The financial world has now reached a level of complexity, which is beyond most people's understanding. Revelations about debt securitisation, disguising the sheer risk from sub-prime loans is an example of the tortuous development of financial products. What normal consumer, who has a typical range of financial products such as a mortgage, pension, or an ISA would guess that experts thought it a good idea to lend to people who could not afford to repay? What kind of financial advisor gave such advice?

Ethics was recently described as irrelevant in the thinking of some tabloid newspaper editors in the Leveson Inquiry. Were some editors recruited and paid only on the basis of newspaper sales? Likewise, are the financial 'rocket scientists' who dream up these exotic products, beyond the understanding of their bosses, paid only on the basis of their sales ?

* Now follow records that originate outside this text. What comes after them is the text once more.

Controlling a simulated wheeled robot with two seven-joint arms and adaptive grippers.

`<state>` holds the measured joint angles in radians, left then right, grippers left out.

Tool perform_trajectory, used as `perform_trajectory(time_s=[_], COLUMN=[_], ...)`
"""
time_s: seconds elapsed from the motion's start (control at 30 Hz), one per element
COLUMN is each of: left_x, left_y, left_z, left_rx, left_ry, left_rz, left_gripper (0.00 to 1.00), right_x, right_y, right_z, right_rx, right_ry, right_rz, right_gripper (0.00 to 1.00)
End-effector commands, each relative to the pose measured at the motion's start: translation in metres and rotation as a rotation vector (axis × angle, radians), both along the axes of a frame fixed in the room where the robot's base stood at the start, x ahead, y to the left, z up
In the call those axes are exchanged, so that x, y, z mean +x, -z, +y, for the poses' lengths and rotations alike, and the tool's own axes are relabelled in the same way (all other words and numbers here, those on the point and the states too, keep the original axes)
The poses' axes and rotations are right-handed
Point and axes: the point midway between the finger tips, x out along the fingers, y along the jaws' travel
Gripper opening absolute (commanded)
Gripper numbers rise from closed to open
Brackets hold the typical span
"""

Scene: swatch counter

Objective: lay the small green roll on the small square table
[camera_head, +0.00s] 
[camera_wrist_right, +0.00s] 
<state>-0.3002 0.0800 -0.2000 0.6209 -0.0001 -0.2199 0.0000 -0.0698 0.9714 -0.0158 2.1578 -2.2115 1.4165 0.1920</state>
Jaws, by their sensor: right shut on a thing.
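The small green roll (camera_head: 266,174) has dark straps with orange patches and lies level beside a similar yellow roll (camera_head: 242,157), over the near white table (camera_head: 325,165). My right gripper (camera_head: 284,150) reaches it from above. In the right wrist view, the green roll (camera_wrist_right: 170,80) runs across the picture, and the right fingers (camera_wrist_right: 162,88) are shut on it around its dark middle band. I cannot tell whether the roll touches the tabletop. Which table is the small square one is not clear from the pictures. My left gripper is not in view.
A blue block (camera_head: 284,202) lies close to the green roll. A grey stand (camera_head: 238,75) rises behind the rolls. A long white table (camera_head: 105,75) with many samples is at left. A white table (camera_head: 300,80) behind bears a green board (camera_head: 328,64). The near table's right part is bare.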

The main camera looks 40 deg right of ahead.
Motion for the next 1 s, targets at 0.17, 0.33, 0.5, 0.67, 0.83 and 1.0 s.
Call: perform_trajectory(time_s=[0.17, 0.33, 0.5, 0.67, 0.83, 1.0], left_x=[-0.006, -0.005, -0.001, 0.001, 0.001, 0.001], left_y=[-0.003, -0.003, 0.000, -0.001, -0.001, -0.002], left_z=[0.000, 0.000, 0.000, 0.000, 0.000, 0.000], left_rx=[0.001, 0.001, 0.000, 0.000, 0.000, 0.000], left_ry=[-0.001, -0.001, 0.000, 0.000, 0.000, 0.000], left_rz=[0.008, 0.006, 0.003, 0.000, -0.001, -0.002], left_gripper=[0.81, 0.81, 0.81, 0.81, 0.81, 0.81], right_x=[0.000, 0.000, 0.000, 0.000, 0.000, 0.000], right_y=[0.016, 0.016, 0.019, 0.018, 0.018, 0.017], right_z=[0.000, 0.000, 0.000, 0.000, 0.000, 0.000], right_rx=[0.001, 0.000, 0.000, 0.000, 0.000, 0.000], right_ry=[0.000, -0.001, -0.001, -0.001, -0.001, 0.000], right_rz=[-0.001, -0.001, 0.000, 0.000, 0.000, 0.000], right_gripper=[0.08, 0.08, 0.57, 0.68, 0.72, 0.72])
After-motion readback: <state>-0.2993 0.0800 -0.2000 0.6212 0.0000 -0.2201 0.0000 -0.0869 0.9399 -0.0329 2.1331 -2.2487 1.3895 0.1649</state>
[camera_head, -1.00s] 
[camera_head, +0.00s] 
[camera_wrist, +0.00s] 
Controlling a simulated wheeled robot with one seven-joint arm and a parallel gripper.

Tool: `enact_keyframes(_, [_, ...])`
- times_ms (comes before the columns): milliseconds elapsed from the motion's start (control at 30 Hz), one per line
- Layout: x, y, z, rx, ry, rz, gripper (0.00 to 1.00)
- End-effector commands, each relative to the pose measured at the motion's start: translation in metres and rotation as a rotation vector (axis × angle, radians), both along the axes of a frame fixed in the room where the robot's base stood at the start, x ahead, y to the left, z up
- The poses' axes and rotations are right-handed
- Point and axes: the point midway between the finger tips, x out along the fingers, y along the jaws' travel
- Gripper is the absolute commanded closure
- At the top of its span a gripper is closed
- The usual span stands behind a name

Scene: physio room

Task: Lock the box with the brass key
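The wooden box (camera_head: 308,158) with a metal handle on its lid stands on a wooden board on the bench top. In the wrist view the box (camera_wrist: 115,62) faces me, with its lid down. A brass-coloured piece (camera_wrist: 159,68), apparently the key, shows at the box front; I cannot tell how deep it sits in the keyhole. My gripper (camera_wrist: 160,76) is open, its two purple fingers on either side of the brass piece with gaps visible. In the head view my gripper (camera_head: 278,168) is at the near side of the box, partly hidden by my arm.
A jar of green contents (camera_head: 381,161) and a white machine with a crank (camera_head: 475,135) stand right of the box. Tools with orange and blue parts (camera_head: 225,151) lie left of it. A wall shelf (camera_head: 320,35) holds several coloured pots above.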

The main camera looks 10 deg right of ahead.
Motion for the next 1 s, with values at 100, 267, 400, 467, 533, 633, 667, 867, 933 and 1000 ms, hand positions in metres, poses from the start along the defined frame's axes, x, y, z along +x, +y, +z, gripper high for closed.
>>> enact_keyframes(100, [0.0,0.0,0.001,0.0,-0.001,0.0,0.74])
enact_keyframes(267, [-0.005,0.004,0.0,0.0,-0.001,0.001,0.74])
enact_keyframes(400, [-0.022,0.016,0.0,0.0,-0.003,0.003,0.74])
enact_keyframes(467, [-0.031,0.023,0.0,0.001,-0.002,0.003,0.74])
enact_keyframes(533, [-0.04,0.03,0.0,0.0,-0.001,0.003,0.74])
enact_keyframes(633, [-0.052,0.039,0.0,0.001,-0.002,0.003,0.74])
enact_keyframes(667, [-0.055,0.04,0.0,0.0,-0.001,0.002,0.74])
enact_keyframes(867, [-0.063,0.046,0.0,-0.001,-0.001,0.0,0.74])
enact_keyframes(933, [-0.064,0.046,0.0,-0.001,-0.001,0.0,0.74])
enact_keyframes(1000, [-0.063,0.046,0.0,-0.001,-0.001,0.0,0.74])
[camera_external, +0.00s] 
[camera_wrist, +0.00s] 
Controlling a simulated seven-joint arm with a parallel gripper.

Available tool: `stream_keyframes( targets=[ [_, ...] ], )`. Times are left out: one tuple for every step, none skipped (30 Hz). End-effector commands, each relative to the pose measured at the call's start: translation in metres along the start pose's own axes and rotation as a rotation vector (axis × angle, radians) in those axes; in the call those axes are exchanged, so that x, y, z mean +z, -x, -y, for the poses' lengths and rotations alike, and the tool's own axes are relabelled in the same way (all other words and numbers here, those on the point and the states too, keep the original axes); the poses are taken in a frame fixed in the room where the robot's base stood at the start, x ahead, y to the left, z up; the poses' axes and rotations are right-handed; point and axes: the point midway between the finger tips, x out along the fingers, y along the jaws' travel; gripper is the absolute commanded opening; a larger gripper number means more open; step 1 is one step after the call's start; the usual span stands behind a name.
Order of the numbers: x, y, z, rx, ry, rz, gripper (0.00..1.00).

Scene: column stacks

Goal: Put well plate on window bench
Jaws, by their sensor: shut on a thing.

So how would ethical behaviour be useful? Ethical behaviours include expressing foresight that some risks have a terrible and probable downside. But ethical behaviours would have to yield the expected high profit levels. Is it likely that recruiting is targeted at alpha males who are prepared and trained to live with high levels of testosterone, which facilitate risk, taking? HR input is critical here, and ought to present a 'long view' to the Board that traditional selection and recruitment criteria are a significant risk to the health of the organisation.

Journalist Joris Luyendijk's under-cover reports point to the increasing consciousness of finance institutions to their statutory obligations. 'Banks these days are incredibly PC about motherhood… One week it's diversity week, the next it is I don't know what week'. 

Diversity at the top is a permanent challenge in any large organisation. Management boards seek stability in their structures. Keeping cohesion and momentum on boards can be a tricky business when some board members are non-executive, and not always in attendance. Meetings are infrequent. Continuity is strained.

But senior women in the public finance sector, such as the indomitable Christine Lagarde managing director of the The International Monetary Fund (IMF) have surfaced. The IMF was recently criticised on the choice of the appointment. The BRIC nations expressed a wish to see a non-European in charge. One could argue that they merely wanted 'one of their own', and so, what's new.

There is every reason for female clients and shareholders to express a desire to see 'one of their own' on senior boards, in the hope that outcomes will be more favourable for them, in the belief that women's ethical behaviour produces more stable results. Increased ethical behaviour could and should produce better long term outcomes, fewer failures : i.e. decreasing crises.

The finance sector could place itself in public favour if it showed willingness to explore the Ethics of their HR. The finance fraternity could agree to an independent Board of Ethics, which would examine candidates on a recurrent basis. Recruiters would need to include the Ethics dimension in their interviewing and selection techniques.